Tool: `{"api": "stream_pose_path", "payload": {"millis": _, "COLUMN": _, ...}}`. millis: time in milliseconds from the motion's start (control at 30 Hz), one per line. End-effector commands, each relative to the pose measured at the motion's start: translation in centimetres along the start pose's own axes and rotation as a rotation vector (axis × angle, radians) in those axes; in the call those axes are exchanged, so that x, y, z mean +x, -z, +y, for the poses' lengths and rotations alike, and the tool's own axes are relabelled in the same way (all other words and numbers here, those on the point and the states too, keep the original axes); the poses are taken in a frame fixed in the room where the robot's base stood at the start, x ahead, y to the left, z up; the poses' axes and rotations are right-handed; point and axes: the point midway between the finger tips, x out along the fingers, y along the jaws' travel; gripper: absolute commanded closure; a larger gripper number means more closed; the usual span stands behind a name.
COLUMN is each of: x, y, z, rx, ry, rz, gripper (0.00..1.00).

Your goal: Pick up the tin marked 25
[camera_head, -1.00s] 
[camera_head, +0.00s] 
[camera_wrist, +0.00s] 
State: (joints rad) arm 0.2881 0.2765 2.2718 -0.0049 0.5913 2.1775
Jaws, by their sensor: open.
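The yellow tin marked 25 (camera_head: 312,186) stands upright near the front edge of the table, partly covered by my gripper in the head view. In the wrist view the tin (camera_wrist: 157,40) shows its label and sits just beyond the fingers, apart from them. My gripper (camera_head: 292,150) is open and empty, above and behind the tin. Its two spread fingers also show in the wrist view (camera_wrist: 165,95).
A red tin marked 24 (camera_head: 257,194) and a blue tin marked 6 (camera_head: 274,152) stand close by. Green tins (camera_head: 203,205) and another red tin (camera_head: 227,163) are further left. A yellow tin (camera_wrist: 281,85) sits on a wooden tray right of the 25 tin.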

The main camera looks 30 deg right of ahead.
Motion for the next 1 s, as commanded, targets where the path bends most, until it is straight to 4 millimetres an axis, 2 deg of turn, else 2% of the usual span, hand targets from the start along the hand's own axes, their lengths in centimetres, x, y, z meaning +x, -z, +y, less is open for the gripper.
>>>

◇ ◇ ◇

Extract all of the data above and output it character for character.

▶ [Correct response]
Tool: `{"api": "stream_pose_path", "payload": {"millis": _, "COLUMN": _, ...}}`. millis: time in milliseconds from the motion's start (control at 30 Hz), one per line. End-effector commands, each relative to the pose measured at the motion's start: translation in centimetres along the start pose's own axes and rotation as a rotation vector (axis × angle, radians) in those axes; in the call those axes are exchanged, so that x, y, z mean +x, -z, +y, for the poses' lengths and rotations alike, and the tool's own axes are relabelled in the same way (all other words and numbers here, those on the point and the states too, keep the original axes); the poses are taken in a frame fixed in the room where the robot's base stood at the start, x ahead, y to the left, z up; the poses' axes and rotations are right-handed; point and axes: the point midway between the finger tips, x out along the fingers, y along the jaws' travel; gripper: absolute commanded closure; a larger gripper number means more closed; the usual span stands behind a name.
COLUMN is each of: x, y, z, rx, ry, rz, gripper (0.00..1.00).

Your goal: Pick up the tin marked 25
[camera_head, -1.00s] 
[camera_head, +0.00s] 
[camera_wrist, +0.00s] 
State: (joints rad) arm 0.2881 0.2765 2.2718 -0.0049 0.5913 2.1775
Jaws, by their sensor: open.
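The yellow tin marked 25 (camera_head: 312,186) stands upright near the front edge of the table, partly covered by my gripper in the head view. In the wrist view the tin (camera_wrist: 157,40) shows its label and sits just beyond the fingers, apart from them. My gripper (camera_head: 292,150) is open and empty, above and behind the tin. Its two spread fingers also show in the wrist view (camera_wrist: 165,95).
A red tin marked 24 (camera_head: 257,194) and a blue tin marked 6 (camera_head: 274,152) stand close by. Green tins (camera_head: 203,205) and another red tin (camera_head: 227,163) are further left. A yellow tin (camera_wrist: 281,85) sits on a wooden tray right of the 25 tin.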

The main camera looks 30 deg right of ahead.
Motion for the next 1 s, as commanded, targets where the path bends most, until it is straight to 4 millimetres an axis, 2 deg of turn, else 2% of the usual span, hand targets from the start along the hand's own axes, their lengths in centimetres, x, y, z meaning +x, -z, +y, less is open for the gripper.
>>>

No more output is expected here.